Background:
In the manner in which a floating point number is stored in an 8-byte word in IEEE double precision format, we have 1 bit dedicated to the sign of the number, 11 bits for the signed exponent (i.e. 1 bit for the sign of the exponent, and 10 bits for the unsigned exponent numeric value), and 52 bits for the mantissa. In this fashion, the 11 bits used for the exponent translates into a range from -1022 to 1023 as bearable values for the exponent in the floating point representation. This leads to the number +1.0000 ... 0000 × 2^−1022 (52 zeros after the +1.) as the smallest positive number that can be represented using a double precision floating point representation. This number is saved in Matlab into the variable realmin.
Source: Applied Numerical Methods with Matlab, Steven Chapra, pg.100. McGraw-Hill Education, Jan. 2011.
My Question:
Why is the range for the exponent from -1022 to 1023 and not from -1024 to 1023? This would make the smallest positive number that can be represented using a double precision floating point representation be +1.0000 ... 0000 × 2^ −1024 (52 zeros after the +1.) instead of +1.0000 ... 0000 × 2^−1022 (52 zeros after the +1.) My motive for asking this question is that, the exponent storage using the 11 bits mentioned above is done in the same way in which integers are stored.
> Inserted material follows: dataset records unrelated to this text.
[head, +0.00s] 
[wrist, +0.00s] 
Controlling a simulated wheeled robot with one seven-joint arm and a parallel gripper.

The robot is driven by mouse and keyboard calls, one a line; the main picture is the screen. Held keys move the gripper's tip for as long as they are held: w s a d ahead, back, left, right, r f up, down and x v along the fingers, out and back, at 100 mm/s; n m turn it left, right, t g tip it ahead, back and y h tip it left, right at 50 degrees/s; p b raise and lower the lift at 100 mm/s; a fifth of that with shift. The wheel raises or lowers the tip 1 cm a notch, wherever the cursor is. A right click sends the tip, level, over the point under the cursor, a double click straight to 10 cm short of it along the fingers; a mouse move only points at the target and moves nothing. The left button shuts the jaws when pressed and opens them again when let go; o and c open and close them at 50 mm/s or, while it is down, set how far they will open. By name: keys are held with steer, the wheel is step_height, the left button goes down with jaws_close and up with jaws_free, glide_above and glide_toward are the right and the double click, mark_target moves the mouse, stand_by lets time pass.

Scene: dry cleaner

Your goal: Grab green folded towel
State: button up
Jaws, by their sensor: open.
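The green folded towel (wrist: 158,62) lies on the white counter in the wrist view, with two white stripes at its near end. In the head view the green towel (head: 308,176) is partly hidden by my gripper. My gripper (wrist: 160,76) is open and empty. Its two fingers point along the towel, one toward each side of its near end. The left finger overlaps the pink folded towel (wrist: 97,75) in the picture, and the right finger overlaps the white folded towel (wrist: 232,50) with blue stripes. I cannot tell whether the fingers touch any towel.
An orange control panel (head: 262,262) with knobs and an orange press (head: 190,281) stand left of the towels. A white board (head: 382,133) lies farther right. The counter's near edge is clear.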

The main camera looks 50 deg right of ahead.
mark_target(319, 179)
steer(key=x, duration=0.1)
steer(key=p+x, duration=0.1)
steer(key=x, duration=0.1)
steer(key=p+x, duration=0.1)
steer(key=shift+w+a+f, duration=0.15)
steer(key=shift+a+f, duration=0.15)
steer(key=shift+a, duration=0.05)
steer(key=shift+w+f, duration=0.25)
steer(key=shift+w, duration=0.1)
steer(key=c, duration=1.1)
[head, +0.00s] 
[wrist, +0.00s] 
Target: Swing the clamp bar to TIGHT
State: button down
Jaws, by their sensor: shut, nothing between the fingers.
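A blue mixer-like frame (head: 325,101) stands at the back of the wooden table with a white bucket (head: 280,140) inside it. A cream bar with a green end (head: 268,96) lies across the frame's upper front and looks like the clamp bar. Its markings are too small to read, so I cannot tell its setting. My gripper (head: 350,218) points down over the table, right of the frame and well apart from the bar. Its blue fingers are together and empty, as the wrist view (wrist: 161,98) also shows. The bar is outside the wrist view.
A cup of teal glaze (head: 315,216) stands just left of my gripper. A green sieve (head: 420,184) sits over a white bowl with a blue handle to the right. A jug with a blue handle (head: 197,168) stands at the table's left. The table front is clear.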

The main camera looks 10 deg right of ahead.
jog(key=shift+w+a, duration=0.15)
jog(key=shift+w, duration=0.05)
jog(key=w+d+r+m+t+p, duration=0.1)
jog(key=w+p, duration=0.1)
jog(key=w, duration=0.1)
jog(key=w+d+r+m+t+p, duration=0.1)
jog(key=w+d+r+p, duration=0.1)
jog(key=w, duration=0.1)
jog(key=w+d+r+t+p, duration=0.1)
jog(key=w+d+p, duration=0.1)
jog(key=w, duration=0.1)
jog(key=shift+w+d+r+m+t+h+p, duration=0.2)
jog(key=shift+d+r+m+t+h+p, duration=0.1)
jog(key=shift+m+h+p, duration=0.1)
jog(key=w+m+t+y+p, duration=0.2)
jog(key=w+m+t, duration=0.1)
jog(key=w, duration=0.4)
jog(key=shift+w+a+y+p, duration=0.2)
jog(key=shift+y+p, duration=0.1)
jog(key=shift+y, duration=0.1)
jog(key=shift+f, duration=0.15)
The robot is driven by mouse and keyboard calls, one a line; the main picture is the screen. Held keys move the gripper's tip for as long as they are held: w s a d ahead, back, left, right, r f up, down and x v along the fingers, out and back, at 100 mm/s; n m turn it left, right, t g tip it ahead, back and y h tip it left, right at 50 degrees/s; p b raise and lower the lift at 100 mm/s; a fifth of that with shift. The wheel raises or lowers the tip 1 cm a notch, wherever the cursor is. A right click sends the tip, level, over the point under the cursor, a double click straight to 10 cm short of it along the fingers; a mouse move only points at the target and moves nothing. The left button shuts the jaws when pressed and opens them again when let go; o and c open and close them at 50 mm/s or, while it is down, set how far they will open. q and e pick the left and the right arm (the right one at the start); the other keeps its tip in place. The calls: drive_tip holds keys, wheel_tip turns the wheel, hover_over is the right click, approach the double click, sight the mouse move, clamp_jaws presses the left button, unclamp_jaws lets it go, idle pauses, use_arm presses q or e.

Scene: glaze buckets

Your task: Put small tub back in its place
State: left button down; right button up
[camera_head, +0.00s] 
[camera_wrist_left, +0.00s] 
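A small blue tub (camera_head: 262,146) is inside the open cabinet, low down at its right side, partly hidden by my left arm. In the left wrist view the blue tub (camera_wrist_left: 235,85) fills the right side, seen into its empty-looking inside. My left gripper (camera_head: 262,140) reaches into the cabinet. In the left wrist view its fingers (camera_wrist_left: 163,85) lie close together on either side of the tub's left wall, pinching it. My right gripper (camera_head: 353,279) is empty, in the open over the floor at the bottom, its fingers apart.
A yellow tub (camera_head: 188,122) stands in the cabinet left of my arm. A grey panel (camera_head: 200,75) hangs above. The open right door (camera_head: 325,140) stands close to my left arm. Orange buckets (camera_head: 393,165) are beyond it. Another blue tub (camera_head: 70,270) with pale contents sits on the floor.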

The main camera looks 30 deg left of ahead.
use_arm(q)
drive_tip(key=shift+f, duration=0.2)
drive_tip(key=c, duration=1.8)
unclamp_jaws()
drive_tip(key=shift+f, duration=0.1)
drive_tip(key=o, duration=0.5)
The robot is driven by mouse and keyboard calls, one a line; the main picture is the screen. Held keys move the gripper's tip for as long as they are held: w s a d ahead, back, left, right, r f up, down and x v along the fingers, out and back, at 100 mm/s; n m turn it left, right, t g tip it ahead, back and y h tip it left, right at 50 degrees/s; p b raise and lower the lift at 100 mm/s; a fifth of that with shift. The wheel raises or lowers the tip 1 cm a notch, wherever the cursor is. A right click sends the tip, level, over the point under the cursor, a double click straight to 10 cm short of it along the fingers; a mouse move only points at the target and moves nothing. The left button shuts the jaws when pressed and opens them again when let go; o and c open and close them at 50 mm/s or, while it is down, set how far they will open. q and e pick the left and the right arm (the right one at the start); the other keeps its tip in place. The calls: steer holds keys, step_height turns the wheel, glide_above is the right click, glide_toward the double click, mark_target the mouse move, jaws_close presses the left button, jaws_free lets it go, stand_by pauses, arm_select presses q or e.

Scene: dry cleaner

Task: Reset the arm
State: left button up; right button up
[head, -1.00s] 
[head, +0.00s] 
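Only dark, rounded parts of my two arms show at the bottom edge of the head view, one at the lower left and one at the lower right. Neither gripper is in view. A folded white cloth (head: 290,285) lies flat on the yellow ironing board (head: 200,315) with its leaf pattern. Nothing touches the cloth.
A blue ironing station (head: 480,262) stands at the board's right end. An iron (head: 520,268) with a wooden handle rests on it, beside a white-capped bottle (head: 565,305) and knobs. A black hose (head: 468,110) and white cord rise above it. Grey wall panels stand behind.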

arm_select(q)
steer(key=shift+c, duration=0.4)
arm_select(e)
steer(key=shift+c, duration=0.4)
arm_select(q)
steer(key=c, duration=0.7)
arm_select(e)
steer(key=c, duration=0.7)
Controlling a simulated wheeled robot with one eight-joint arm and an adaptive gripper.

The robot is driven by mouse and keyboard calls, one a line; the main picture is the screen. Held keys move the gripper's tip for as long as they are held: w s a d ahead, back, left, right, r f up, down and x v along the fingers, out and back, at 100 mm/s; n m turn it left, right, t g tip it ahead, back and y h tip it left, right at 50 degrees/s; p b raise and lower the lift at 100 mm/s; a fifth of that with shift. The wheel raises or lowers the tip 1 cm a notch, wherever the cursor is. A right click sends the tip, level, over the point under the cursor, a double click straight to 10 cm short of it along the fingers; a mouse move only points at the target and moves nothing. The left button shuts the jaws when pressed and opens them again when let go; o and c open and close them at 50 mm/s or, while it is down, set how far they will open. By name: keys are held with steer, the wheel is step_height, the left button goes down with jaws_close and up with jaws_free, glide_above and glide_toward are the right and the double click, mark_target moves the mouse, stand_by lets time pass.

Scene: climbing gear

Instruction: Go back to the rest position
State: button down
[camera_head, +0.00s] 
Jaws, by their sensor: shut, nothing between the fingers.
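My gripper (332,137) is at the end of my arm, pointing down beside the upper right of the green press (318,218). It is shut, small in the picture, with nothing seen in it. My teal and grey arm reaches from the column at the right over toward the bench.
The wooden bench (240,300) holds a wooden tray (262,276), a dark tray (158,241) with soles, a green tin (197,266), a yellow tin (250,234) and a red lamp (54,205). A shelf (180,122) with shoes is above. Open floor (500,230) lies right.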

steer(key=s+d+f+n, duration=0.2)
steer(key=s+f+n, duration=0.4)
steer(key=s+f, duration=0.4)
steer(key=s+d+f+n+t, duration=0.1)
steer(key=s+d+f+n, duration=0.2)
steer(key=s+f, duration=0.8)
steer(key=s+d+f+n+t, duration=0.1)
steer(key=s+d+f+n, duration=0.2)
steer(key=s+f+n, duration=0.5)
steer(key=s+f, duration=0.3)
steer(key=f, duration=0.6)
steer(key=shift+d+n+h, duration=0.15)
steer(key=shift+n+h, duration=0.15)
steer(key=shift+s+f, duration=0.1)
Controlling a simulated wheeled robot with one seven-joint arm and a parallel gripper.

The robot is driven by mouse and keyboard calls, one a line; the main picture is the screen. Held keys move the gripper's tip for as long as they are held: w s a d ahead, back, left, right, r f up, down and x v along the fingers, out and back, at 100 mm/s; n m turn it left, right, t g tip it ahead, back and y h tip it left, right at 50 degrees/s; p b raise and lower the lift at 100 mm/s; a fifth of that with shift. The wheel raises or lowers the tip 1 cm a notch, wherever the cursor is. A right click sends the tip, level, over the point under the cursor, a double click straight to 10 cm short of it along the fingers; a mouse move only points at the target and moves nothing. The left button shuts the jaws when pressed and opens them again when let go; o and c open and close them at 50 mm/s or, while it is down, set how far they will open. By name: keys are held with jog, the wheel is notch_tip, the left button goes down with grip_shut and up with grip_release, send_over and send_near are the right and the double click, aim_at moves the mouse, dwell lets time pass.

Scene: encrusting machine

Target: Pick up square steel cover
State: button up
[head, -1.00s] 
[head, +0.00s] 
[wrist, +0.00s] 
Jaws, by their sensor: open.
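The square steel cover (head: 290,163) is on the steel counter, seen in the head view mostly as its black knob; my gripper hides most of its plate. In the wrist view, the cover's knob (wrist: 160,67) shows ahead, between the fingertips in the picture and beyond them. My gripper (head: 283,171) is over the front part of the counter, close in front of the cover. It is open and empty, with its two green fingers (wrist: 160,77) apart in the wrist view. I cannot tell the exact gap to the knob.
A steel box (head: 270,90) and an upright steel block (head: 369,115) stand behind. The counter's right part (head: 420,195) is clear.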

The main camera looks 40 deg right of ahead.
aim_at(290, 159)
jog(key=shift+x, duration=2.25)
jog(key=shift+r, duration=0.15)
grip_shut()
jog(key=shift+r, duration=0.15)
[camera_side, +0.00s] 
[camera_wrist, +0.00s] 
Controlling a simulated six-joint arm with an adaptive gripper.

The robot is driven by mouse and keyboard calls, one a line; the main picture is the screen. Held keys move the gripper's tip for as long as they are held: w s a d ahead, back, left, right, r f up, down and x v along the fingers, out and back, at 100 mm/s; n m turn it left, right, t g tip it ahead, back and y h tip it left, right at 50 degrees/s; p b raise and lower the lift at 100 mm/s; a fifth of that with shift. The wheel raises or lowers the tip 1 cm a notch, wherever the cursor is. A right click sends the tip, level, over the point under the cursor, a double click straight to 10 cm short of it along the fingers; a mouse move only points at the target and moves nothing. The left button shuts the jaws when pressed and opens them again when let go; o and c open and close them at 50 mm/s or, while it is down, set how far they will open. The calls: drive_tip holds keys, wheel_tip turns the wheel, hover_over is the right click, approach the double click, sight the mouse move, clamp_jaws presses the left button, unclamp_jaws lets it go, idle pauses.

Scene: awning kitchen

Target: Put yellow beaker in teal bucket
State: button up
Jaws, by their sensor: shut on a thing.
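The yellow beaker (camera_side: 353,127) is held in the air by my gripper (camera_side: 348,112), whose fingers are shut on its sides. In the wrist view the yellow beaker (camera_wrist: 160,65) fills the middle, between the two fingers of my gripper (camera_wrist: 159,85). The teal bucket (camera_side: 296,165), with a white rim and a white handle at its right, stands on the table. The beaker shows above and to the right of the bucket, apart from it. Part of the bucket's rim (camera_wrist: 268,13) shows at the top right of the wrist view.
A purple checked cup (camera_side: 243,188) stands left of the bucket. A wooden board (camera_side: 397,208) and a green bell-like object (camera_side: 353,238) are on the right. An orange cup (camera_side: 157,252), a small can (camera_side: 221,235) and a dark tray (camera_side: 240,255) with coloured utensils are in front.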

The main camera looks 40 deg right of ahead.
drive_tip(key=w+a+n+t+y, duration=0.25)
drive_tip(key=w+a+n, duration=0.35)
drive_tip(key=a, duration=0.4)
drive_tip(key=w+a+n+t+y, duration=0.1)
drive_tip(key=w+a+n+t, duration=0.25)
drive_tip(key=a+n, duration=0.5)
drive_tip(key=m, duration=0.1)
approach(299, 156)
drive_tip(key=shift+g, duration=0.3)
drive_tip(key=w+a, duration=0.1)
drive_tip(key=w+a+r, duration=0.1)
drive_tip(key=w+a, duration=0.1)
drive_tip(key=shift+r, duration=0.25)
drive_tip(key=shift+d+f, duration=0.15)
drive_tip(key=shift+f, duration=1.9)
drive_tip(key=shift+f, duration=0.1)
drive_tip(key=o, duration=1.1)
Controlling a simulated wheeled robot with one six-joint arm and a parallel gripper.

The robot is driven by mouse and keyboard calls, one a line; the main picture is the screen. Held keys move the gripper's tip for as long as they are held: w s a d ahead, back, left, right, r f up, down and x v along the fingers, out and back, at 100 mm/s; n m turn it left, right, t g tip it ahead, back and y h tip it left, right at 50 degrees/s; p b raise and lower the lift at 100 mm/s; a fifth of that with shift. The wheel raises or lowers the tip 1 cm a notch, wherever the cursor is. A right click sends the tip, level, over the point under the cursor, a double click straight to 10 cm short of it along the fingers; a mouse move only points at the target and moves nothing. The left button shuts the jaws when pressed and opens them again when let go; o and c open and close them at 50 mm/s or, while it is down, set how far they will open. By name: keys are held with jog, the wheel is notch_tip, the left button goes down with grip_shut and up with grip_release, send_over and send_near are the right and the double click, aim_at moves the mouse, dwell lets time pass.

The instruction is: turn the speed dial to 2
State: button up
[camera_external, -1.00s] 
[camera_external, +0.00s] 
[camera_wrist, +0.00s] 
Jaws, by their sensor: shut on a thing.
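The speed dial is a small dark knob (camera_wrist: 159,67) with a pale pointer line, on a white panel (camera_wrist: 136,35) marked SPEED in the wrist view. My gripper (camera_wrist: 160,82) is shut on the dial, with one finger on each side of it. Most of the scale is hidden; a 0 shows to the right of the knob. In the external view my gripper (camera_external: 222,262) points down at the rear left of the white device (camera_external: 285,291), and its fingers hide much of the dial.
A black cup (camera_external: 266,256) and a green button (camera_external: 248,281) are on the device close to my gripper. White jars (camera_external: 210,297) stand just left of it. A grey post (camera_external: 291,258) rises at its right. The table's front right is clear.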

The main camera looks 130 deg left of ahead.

Therefore, I was expecting a range from -2^(11-1) to [2^(11-1) -1], i.e from -1024 to 1023, the additional count on the negative side due to the fact that we would have had a word (binary string) being used to represent +0 and another word used to represent -0; hence, we just use the unnecessary duplicate to represent one more number on the negative side (-1024). So, why 2^-1022 and not 2^-1024?
Also, an additional question that I have is the following: Why is eps 2^-52 and not (2^-52)*(2^-1022), assuming that 2^-1022 is indeed the smallest positive number representable using double precision, and not 2^-1024 as I am eluding it should be.
I would really appreciate your help on clarifying this matter to me.
Thanks in advance!